___ EXTRACTED DATA
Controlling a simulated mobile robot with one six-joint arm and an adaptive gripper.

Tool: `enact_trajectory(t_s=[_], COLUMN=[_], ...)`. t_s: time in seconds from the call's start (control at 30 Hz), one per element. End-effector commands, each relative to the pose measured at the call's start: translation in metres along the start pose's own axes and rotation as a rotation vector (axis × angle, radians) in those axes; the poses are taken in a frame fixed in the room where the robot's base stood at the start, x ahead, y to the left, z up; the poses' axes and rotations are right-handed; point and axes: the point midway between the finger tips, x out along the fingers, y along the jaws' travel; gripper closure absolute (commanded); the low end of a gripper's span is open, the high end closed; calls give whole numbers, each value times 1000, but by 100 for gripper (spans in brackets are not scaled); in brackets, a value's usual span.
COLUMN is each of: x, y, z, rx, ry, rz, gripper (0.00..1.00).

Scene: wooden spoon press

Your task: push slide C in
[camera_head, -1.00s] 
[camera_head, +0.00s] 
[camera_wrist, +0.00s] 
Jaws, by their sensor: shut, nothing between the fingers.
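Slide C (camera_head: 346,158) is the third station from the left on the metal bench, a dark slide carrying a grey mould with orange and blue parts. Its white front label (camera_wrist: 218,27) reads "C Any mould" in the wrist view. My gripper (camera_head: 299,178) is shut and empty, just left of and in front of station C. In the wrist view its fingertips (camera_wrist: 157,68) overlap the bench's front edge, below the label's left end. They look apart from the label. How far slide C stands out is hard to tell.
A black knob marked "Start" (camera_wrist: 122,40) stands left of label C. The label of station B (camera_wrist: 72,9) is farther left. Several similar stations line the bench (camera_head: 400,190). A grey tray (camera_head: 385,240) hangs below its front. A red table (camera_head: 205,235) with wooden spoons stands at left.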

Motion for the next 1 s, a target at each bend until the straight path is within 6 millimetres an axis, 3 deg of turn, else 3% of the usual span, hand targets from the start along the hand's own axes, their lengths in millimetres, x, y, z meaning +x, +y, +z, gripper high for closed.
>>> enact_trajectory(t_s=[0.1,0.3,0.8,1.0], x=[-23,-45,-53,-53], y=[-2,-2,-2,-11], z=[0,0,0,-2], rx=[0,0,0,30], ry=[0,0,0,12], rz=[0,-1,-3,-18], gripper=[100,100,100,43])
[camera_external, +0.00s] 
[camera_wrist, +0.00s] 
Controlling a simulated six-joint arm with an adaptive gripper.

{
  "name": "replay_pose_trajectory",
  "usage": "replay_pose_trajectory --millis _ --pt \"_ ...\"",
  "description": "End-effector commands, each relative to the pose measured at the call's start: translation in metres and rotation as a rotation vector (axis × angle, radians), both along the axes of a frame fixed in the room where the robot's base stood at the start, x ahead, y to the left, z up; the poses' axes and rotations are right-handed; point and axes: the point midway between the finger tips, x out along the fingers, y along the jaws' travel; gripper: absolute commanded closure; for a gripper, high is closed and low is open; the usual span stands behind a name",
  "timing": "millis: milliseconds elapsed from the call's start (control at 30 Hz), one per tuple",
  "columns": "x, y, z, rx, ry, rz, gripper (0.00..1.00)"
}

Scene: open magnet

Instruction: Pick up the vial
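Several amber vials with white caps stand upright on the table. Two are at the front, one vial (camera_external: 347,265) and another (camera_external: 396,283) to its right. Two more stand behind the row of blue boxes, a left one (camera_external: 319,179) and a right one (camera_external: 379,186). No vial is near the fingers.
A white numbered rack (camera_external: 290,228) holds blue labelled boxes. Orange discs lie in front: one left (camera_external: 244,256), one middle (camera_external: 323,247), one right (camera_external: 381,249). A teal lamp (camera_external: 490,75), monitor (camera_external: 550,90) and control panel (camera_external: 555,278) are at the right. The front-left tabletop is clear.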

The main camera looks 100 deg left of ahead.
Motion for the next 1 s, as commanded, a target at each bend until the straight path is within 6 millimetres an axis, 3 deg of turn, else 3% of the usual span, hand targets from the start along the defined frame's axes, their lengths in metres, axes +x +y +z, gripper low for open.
______
### EXERCISE DIRECTIONS:
Isolate the lines above that contain the word "within" and copy them.

### RESULT BELOW:
Motion for the next 1 s, a target at each bend until the straight path is within 6 millimetres an axis, 3 deg of turn, else 3% of the usual span, hand targets from the start along the hand's own axes, their lengths in millimetres, x, y, z meaning +x, +y, +z, gripper high for closed.
Motion for the next 1 s, as commanded, a target at each bend until the straight path is within 6 millimetres an axis, 3 deg of turn, else 3% of the usual span, hand targets from the start along the defined frame's axes, their lengths in metres, axes +x +y +z, gripper low for open.

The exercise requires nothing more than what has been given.